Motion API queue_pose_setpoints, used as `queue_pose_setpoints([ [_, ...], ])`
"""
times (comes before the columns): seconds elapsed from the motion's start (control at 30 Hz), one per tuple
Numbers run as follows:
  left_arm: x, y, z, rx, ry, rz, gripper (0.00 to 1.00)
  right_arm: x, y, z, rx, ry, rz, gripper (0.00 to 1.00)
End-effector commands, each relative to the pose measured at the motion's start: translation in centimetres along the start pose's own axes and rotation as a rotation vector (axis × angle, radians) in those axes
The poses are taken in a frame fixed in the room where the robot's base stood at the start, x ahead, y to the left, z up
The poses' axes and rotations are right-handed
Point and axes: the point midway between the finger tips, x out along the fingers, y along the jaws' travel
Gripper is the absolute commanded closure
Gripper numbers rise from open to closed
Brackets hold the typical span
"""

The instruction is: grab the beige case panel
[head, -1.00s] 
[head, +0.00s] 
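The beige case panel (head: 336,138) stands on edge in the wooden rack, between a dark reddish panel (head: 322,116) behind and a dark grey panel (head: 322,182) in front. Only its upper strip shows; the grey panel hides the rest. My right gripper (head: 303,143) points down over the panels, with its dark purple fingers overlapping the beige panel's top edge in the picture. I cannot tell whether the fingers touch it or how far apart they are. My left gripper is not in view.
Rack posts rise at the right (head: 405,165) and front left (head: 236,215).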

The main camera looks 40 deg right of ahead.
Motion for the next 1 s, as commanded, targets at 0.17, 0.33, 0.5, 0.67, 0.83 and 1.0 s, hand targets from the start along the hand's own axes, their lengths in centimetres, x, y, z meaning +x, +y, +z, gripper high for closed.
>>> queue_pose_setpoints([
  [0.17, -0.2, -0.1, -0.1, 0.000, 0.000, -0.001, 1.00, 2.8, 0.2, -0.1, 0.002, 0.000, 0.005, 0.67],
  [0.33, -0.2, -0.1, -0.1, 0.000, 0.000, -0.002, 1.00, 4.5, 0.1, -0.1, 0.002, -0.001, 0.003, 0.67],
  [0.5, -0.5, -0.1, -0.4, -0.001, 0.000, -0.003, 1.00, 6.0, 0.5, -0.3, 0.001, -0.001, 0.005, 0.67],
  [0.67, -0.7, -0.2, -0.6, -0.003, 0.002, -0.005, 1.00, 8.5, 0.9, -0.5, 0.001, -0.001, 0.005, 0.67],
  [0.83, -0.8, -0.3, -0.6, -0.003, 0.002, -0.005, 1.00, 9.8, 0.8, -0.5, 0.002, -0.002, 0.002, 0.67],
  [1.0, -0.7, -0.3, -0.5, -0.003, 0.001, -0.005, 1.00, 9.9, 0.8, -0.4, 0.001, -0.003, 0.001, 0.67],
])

WHAT YOU SHOULD DO: Write out each line of the data above again, exactly as given.

SOLUTION FOR THIS PROBLEM:
Motion API queue_pose_setpoints, used as `queue_pose_setpoints([ [_, ...], ])`
"""
times (comes before the columns): seconds elapsed from the motion's start (control at 30 Hz), one per tuple
Numbers run as follows:
  left_arm: x, y, z, rx, ry, rz, gripper (0.00 to 1.00)
  right_arm: x, y, z, rx, ry, rz, gripper (0.00 to 1.00)
End-effector commands, each relative to the pose measured at the motion's start: translation in centimetres along the start pose's own axes and rotation as a rotation vector (axis × angle, radians) in those axes
The poses are taken in a frame fixed in the room where the robot's base stood at the start, x ahead, y to the left, z up
The poses' axes and rotations are right-handed
Point and axes: the point midway between the finger tips, x out along the fingers, y along the jaws' travel
Gripper is the absolute commanded closure
Gripper numbers rise from open to closed
Brackets hold the typical span
"""

The instruction is: grab the beige case panel
[head, -1.00s] 
[head, +0.00s] 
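The beige case panel (head: 336,138) stands on edge in the wooden rack, between a dark reddish panel (head: 322,116) behind and a dark grey panel (head: 322,182) in front. Only its upper strip shows; the grey panel hides the rest. My right gripper (head: 303,143) points down over the panels, with its dark purple fingers overlapping the beige panel's top edge in the picture. I cannot tell whether the fingers touch it or how far apart they are. My left gripper is not in view.
Rack posts rise at the right (head: 405,165) and front left (head: 236,215).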

The main camera looks 40 deg right of ahead.
Motion for the next 1 s, as commanded, targets at 0.17, 0.33, 0.5, 0.67, 0.83 and 1.0 s, hand targets from the start along the hand's own axes, their lengths in centimetres, x, y, z meaning +x, +y, +z, gripper high for closed.
>>> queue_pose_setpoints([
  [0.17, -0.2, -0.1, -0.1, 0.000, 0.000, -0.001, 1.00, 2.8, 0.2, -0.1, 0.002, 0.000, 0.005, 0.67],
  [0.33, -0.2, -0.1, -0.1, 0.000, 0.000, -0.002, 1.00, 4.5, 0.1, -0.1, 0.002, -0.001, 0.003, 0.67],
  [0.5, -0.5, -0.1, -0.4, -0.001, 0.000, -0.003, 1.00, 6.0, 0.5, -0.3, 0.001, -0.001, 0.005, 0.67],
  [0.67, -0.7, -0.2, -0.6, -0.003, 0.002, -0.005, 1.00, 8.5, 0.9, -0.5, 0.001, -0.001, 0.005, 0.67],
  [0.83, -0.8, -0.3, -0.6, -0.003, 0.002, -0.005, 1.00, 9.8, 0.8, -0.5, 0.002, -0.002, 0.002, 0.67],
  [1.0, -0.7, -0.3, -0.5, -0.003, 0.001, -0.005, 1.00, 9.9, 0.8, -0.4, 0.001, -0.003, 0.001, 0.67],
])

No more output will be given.